Everything isn't a glow with the light of a million fairies? They were just brake lights, Parker!
Well, excuse me for putting a good spin on a traffic jam!
You don't have to put a good spin on everything!
I'm sorry. That's who I am. I'm a positive person.
No, I'm a positive person. You are like Santa Claus on Prozac. At Disneyland, getting laid!
So what do you want me to do? You want me to be more negative? You want me to be less happy?
Much less happy.
Fine. Well, then to quote Ross, "I better be going."
So long! Hey! Don't let the best door in the world hit you in the ass on your way out!
Isn't this the most incredible fight you've had in your entire life?
And then we could've gone from the ceremony to the reception with you in the sidecar.
Ross, it just wouldn't be feasible.
But having a dove place the ring on your finger would've been no problem?
It was fun being married to you tonight.
Yeah! And! And, it was the easiest 400 bucks I've ever made.
Okay, Ross, can I ask you something? Yeah.

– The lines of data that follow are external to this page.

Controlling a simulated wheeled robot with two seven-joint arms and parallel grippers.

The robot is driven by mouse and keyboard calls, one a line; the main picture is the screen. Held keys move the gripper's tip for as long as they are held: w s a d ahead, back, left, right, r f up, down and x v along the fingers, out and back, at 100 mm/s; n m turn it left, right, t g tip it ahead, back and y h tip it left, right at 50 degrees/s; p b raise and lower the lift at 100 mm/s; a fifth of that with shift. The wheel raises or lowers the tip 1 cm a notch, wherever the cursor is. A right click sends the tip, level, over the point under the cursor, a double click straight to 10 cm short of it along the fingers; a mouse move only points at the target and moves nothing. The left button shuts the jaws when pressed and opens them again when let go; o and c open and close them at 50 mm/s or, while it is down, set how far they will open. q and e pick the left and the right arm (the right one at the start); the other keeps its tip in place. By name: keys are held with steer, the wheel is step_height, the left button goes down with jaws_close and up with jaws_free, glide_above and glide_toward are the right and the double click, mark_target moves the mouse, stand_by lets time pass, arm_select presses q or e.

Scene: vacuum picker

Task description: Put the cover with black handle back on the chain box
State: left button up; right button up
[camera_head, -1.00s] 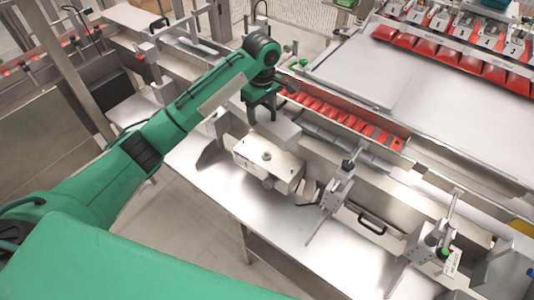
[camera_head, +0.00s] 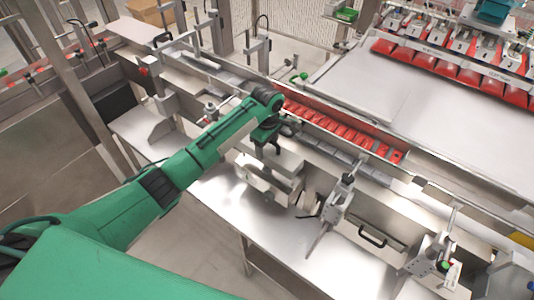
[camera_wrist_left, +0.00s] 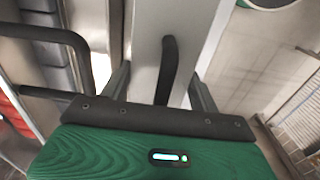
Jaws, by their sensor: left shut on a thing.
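My left gripper (camera_head: 266,148) is shut on the metal cover with a black handle (camera_head: 287,162), over the middle of the machine bench. In the left wrist view, the black handle (camera_wrist_left: 168,70) stands between the two dark fingers on the cover's grey metal face (camera_wrist_left: 150,25). In the head view the gripper hides most of the handle. The chain box seems to be the metal housing along the bench edge, but its opening is hidden or cannot be made out. My right gripper is not in view.
A metal box-like fixture (camera_head: 262,186) is close below the gripper. A clamp post (camera_head: 340,200) and a panel with another black handle (camera_head: 372,234) stand to the right. A row of red trays (camera_head: 345,130) runs behind. The bench top (camera_head: 220,192) is bare at the front left.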

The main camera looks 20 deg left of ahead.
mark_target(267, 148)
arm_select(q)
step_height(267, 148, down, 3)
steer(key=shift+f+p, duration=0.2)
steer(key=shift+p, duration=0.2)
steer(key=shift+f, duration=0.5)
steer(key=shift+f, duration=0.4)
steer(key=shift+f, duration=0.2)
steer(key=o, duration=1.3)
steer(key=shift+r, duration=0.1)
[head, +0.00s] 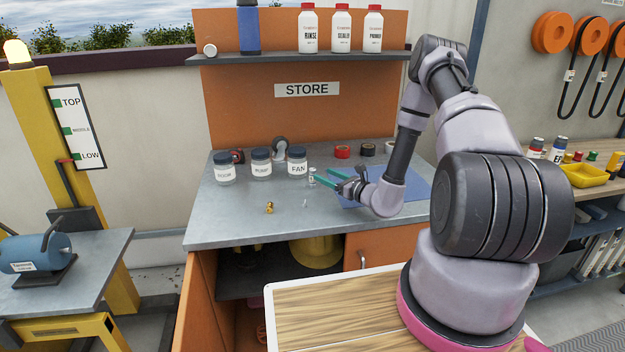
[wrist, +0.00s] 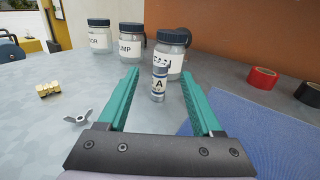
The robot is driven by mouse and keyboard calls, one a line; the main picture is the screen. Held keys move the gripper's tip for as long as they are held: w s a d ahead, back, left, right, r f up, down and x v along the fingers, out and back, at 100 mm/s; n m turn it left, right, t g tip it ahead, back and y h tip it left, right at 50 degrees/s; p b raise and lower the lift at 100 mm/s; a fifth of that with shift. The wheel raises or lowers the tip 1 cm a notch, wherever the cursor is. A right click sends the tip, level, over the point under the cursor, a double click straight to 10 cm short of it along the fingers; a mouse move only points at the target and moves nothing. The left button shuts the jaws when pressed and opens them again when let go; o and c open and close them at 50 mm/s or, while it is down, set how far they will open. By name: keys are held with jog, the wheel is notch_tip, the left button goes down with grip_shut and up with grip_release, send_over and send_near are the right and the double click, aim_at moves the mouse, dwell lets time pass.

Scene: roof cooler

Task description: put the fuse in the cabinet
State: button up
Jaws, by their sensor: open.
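The fuse, a small silver cylinder with a white label marked A (wrist: 159,86), stands upright on the grey counter. It also shows in the head view (head: 312,177). My gripper (head: 327,177) is open, with its teal fingers low over the counter. In the wrist view my gripper (wrist: 158,78) has one finger on either side of the fuse, near the tips; I cannot tell whether either touches it. The orange cabinet (head: 378,247) is under the counter. Its left side is open onto a dark shelf (head: 240,284); its right door is shut.
Labelled jars (head: 261,164) stand behind the fuse, the FAN jar (head: 297,163) close to it. A brass fitting (head: 269,208) and a wing nut (wrist: 80,118) lie at left. A blue mat (wrist: 245,125) is at right. A yellow object (head: 316,252) sits inside the cabinet.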

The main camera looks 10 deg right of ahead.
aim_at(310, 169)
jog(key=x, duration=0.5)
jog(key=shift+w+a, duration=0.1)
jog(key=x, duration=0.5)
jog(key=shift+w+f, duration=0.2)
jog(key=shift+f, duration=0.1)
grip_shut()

That proposal at the planetarium...
I know, I know. It was stupid.
Are you kidding? ! With the, with the lilies, and and the song, and the stars! It was, it was...really wonderful! Did you just make that up?
Nah, actually I thought about it when, when we were going out. It's how I imagined I uh, I would ask you to marry me.
Wow. Wow, that would've been, that would've been very hard to say no to.
Oh, it's a good thing I didn't do it, because it sounds like it would've been a very expensive wedding.
Okay, good night. Good night.
Even if the sidecar had a windscreen so your hair wouldn't get messed up?
I will think about it. That's all I'm asking.
Okay, that's it. I give up. At Mom and Dad's 40th anniversary, you're the one giving the speech.
You know, I don't understand why they didn't cry. It was a beautiful speech.
Oh, come on. Hey! All that stuff you said about true love.
You were right. I mean, we did learn a lot from Mom and Dad.
And that picture of Chi Chi with her mischievous grin. And what you said about nana. Ohh, yeah she really would've wanted to be there.
And you know what? I think she was.
Oh, good God, Ross, how the hell do you do it?